▸ **WHAT YOU SHOULD DO**
Write the data below out exactly as it stands. Do not include the pictures.

▸ **COLLECTED MATERIAL**
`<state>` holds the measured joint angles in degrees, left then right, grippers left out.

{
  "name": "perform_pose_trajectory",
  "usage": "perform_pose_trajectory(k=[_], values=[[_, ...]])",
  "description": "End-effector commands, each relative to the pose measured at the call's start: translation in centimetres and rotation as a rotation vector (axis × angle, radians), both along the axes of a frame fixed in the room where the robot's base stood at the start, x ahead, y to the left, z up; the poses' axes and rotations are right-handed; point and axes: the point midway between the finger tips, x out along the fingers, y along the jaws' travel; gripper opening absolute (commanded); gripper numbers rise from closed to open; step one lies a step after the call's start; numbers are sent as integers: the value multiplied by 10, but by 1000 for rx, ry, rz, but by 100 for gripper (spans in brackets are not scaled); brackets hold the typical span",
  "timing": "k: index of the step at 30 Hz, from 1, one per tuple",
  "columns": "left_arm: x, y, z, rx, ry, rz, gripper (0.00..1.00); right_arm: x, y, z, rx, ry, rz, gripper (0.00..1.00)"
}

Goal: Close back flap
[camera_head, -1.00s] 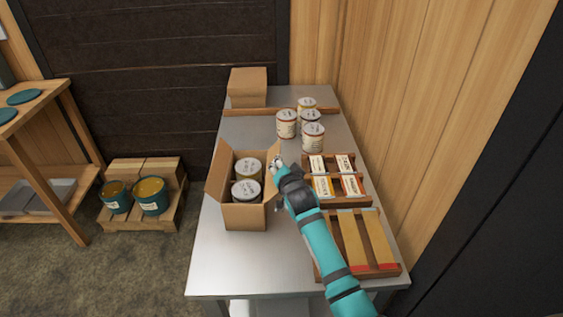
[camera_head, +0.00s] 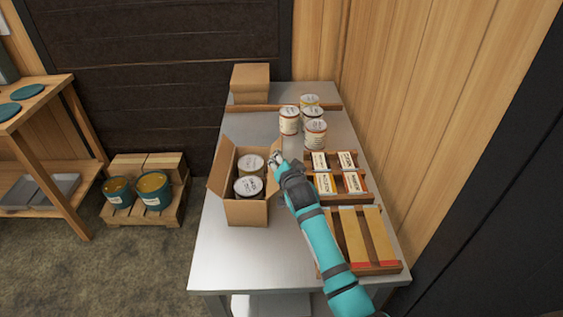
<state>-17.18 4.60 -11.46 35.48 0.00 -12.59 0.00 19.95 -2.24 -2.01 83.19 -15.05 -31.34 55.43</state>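An open cardboard box (camera_head: 246,212) stands on the metal table (camera_head: 222,258) with two labelled cans (camera_head: 249,187) inside. Its left flap (camera_head: 220,166) stands up and leans outward. A back flap does not show clearly at the far edge. My right gripper (camera_head: 274,157) is at the box's back right corner, beside the right side of the opening. It is small in the picture, and I cannot tell whether its fingers are open or touch the cardboard. My right arm hides part of the box's right side. My left gripper is not in view.
Several cans (camera_head: 289,121) stand behind the box to the right. A wooden label tray (camera_head: 363,198) and a rack with wooden strips (camera_head: 376,267) line the table's right side. A closed carton (camera_head: 251,83) stands at the back. The table front is clear.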

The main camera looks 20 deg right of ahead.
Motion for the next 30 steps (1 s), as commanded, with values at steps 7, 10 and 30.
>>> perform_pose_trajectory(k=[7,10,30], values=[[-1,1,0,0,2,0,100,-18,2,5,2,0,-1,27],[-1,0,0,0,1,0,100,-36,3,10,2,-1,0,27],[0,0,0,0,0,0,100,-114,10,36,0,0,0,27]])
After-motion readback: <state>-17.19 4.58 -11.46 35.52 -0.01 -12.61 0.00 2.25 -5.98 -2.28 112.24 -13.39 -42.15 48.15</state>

▸ **FINISHED TASK**
`<state>` holds the measured joint angles in degrees, left then right, grippers left out.

{
  "name": "perform_pose_trajectory",
  "usage": "perform_pose_trajectory(k=[_], values=[[_, ...]])",
  "description": "End-effector commands, each relative to the pose measured at the call's start: translation in centimetres and rotation as a rotation vector (axis × angle, radians), both along the axes of a frame fixed in the room where the robot's base stood at the start, x ahead, y to the left, z up; the poses' axes and rotations are right-handed; point and axes: the point midway between the finger tips, x out along the fingers, y along the jaws' travel; gripper opening absolute (commanded); gripper numbers rise from closed to open; step one lies a step after the call's start; numbers are sent as integers: the value multiplied by 10, but by 1000 for rx, ry, rz, but by 100 for gripper (spans in brackets are not scaled); brackets hold the typical span",
  "timing": "k: index of the step at 30 Hz, from 1, one per tuple",
  "columns": "left_arm: x, y, z, rx, ry, rz, gripper (0.00..1.00); right_arm: x, y, z, rx, ry, rz, gripper (0.00..1.00)"
}

Goal: Close back flap
[camera_head, -1.00s] 
[camera_head, +0.00s] 
<state>-17.18 4.60 -11.46 35.48 0.00 -12.59 0.00 19.95 -2.24 -2.01 83.19 -15.05 -31.34 55.43</state>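An open cardboard box (camera_head: 246,212) stands on the metal table (camera_head: 222,258) with two labelled cans (camera_head: 249,187) inside. Its left flap (camera_head: 220,166) stands up and leans outward. A back flap does not show clearly at the far edge. My right gripper (camera_head: 274,157) is at the box's back right corner, beside the right side of the opening. It is small in the picture, and I cannot tell whether its fingers are open or touch the cardboard. My right arm hides part of the box's right side. My left gripper is not in view.
Several cans (camera_head: 289,121) stand behind the box to the right. A wooden label tray (camera_head: 363,198) and a rack with wooden strips (camera_head: 376,267) line the table's right side. A closed carton (camera_head: 251,83) stands at the back. The table front is clear.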

The main camera looks 20 deg right of ahead.
Motion for the next 30 steps (1 s), as commanded, with values at steps 7, 10 and 30.
>>> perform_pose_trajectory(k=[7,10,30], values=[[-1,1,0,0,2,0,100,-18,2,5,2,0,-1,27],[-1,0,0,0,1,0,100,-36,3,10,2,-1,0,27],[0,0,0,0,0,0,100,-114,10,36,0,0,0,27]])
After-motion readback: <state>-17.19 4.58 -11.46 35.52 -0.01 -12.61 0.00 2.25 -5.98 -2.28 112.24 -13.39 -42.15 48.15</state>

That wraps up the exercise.